I could say that I am a wife, I have a dog and a cat and I’m pregnant with a baby girl, that I like snail mail, books and my favorite animal is a fox. That I am Catholic and libertarian. That I think I’m funny, smart and complex. They’re all things about me, important things, but none of them really capture a person, their essence, their core. What a person likes or who they are in relation to another person.. what a person does, none of those things are me.
I ramble outloud a lot, this is how I think, going from thought to thought and running with them. Most people don’t like this, find it confusing or subject changing, so I’ve had to hide it a lot.. I get tired of being called random or being misunderstood, it’s exhausting. I don’t like hiding things about myself because I feel like I need to be authentic, honest, raw all the time and I expect the same from other people but very few people give the same.. I feel like my purpose in life, my purpose – not our purpose – but my single purpose is to find my purpose. I don’t have a goal, my goal is to find the goal. I dream a lot, like actual dreams and I remember my dreams and in them people from my life don’t have very detailed faces – they are abstract versions of them, somewhat visually detailed but fuzzy, but in the dream I know who they are – sometimes the faces interchange, but they remain the same person, the same essence. I never dream about normal things either – like standing in front of a crowd naked or flying or falling or whatever..

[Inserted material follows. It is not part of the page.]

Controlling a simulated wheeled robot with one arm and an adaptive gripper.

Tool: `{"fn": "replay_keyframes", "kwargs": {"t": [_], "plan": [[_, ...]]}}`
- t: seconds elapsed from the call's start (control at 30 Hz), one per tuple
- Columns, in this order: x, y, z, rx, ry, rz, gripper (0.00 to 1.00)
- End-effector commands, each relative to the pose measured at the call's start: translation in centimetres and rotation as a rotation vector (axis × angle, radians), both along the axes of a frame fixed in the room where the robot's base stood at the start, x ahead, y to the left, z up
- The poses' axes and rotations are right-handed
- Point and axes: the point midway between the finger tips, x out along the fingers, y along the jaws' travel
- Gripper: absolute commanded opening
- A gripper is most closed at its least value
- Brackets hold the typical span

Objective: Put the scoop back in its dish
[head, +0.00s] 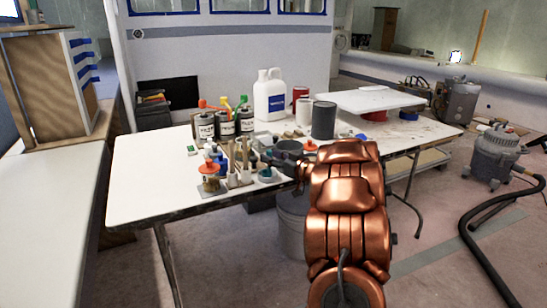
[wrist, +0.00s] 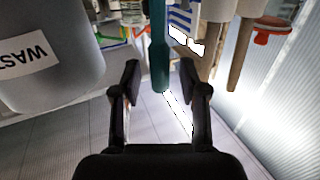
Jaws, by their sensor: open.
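A long teal handle (wrist: 158,45), which may be the scoop's, shows in the wrist view. It stands between the two spread fingers of my open gripper (wrist: 159,75), and I cannot tell whether either finger touches it. In the head view my gripper (head: 285,154) is low over the front of the white table, mostly hidden by its own dark body and the copper arm. A small teal round piece (head: 267,175) sits just beside it at the table's front edge. I cannot tell which piece is the scoop's dish.
Brushes with wooden handles (head: 240,160) and an orange-topped jar (head: 209,171) crowd the table's left front. Labelled tins (head: 227,124), a white jug (head: 269,96) and a dark grey canister (head: 323,120) stand behind. The white table's (head: 145,180) left end is clear.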

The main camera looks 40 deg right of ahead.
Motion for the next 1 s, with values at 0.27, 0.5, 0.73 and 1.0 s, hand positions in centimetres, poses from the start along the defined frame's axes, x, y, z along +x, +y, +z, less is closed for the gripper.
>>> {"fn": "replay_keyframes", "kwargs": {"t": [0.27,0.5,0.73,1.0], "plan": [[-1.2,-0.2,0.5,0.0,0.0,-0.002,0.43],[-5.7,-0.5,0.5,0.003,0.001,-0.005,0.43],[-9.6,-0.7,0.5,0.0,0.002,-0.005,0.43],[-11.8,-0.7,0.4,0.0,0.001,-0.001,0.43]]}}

Others see me as contradictory or indecisive, but consistency is boring, unfulfilling, being open to life and changes and new information is exciting – I love trying new things, new experiences, and it’s not even just trying the experience for the sake of it, but I want the entire experience. I don’t like the blunt, the quick, the simplistic. Nothing seems simplistic, mere summaries don’t expand enough, don’t capture the nuance – the full view of what is trying to come across.
I hate when people take one thing I’m interested in and assume things about me, and forget to look at the entirety of things I’ve done or what I’ve said. It’s very rare that I don’t have good intentions, please don’t question or assume my motives just because you don’t understand them. I don’t understand how people don’t assume good intentions as a base in others, if not good intentions – how do you communicate with others? There has to be a starting point, on some similar page, some bit of charity.. otherwise how do you even speak on a daily basis? (Motive is more important than results, the process is larger than the ending. I always think in motives and sometimes I think these things are obvious.)
I’m very forgiving, I can get very upset in the moment, and I need a little time to process after that, but it doesn’t take me long to get through. I don’t really understand revenge. I understand both sides of a situation, sometimes so much so that I have trouble choosing which makes the most sense, which is true, which is Truth. But I view life through worldviews and I can jump worldviews, and see things through that particulary one, even if it is different from my own. That doesn’t always mean I think that person is right, but sometimes I can appreciate that they’re at least consistent with their own worldview.
I’m attracted to deep, dark, complicating and messy. I don’t care for cliches, cheesy sayings, common quotes, niceties, meaningless words.
If Marmee shook her fist instead of kissing her hand to us, it would serve us right, for more ungrateful wretches than we are were never seen,” cried Jo, taking a remorseful satisfaction in the snowy walk and bitter wind. “Don’t use such dreadful expressions,” replied Meg from the depths of the veil in which she had shrouded herself like a nun sick of the world.
“I like good strong words that mean something,” replied Jo, catching her hat as it took a leap off her head preparatory to flying away altogether.– Little Women
Emotions are confusing, they feel outside myself, pressed upon me, but simultaneously deep within, bubbling up to the surface when pressed upon me from outside. Like a pressure cooker. I don’t know, it’s visual, most things are impressionistic and visual, that’s why I talk with my hands a lot, so I can show you what I’m thinking, what I’m feeling.
The moment eludes me, I miss a lot of things, and sometimes I feel like I’m flailing about through life – living the past or living in the future, living in possibilities and potential.